WHAT TO PRODUCE.
Reproduce the full listing that appears beneath this instruction exactly.

——————————

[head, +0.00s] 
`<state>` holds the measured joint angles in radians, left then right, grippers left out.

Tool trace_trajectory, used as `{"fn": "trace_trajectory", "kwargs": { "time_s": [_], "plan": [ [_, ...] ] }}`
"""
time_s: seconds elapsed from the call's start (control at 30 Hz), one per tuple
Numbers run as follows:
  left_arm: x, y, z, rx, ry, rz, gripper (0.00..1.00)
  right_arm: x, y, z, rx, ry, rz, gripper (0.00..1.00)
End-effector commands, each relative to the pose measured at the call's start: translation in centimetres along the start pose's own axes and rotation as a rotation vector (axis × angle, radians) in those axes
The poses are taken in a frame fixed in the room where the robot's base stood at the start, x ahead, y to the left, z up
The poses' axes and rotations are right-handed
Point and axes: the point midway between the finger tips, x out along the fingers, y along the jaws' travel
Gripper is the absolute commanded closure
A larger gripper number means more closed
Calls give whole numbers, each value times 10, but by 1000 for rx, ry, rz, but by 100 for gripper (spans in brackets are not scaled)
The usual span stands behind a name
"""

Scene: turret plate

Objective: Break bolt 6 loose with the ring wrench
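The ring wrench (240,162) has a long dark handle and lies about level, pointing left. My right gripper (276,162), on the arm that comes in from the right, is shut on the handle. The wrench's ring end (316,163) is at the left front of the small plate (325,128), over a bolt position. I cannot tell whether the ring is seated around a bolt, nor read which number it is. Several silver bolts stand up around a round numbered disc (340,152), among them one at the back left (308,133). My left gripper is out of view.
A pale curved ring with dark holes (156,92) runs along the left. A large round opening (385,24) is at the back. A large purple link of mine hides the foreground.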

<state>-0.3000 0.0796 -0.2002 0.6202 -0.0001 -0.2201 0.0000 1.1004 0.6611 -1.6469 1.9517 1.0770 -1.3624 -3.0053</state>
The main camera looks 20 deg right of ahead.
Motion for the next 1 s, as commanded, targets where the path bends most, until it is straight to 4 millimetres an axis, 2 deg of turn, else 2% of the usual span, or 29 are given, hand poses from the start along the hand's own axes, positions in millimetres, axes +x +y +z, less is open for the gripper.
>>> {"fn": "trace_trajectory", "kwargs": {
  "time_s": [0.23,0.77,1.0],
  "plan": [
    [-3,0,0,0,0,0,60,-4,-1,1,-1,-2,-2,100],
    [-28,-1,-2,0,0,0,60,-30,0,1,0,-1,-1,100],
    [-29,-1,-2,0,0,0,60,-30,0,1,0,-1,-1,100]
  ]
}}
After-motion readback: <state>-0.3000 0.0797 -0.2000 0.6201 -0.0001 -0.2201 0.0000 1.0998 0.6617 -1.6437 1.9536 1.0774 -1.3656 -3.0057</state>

——————————

RESPONSE TO THE EXERCISE.
[head, +0.00s] 
`<state>` holds the measured joint angles in radians, left then right, grippers left out.

Tool trace_trajectory, used as `{"fn": "trace_trajectory", "kwargs": { "time_s": [_], "plan": [ [_, ...] ] }}`
"""
time_s: seconds elapsed from the call's start (control at 30 Hz), one per tuple
Numbers run as follows:
  left_arm: x, y, z, rx, ry, rz, gripper (0.00..1.00)
  right_arm: x, y, z, rx, ry, rz, gripper (0.00..1.00)
End-effector commands, each relative to the pose measured at the call's start: translation in centimetres along the start pose's own axes and rotation as a rotation vector (axis × angle, radians) in those axes
The poses are taken in a frame fixed in the room where the robot's base stood at the start, x ahead, y to the left, z up
The poses' axes and rotations are right-handed
Point and axes: the point midway between the finger tips, x out along the fingers, y along the jaws' travel
Gripper is the absolute commanded closure
A larger gripper number means more closed
Calls give whole numbers, each value times 10, but by 1000 for rx, ry, rz, but by 100 for gripper (spans in brackets are not scaled)
The usual span stands behind a name
"""

Scene: turret plate

Objective: Break bolt 6 loose with the ring wrench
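The ring wrench (240,162) has a long dark handle and lies about level, pointing left. My right gripper (276,162), on the arm that comes in from the right, is shut on the handle. The wrench's ring end (316,163) is at the left front of the small plate (325,128), over a bolt position. I cannot tell whether the ring is seated around a bolt, nor read which number it is. Several silver bolts stand up around a round numbered disc (340,152), among them one at the back left (308,133). My left gripper is out of view.
A pale curved ring with dark holes (156,92) runs along the left. A large round opening (385,24) is at the back. A large purple link of mine hides the foreground.

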<state>-0.3000 0.0796 -0.2002 0.6202 -0.0001 -0.2201 0.0000 1.1004 0.6611 -1.6469 1.9517 1.0770 -1.3624 -3.0053</state>
The main camera looks 20 deg right of ahead.
Motion for the next 1 s, as commanded, targets where the path bends most, until it is straight to 4 millimetres an axis, 2 deg of turn, else 2% of the usual span, or 29 are given, hand poses from the start along the hand's own axes, positions in millimetres, axes +x +y +z, less is open for the gripper.
>>> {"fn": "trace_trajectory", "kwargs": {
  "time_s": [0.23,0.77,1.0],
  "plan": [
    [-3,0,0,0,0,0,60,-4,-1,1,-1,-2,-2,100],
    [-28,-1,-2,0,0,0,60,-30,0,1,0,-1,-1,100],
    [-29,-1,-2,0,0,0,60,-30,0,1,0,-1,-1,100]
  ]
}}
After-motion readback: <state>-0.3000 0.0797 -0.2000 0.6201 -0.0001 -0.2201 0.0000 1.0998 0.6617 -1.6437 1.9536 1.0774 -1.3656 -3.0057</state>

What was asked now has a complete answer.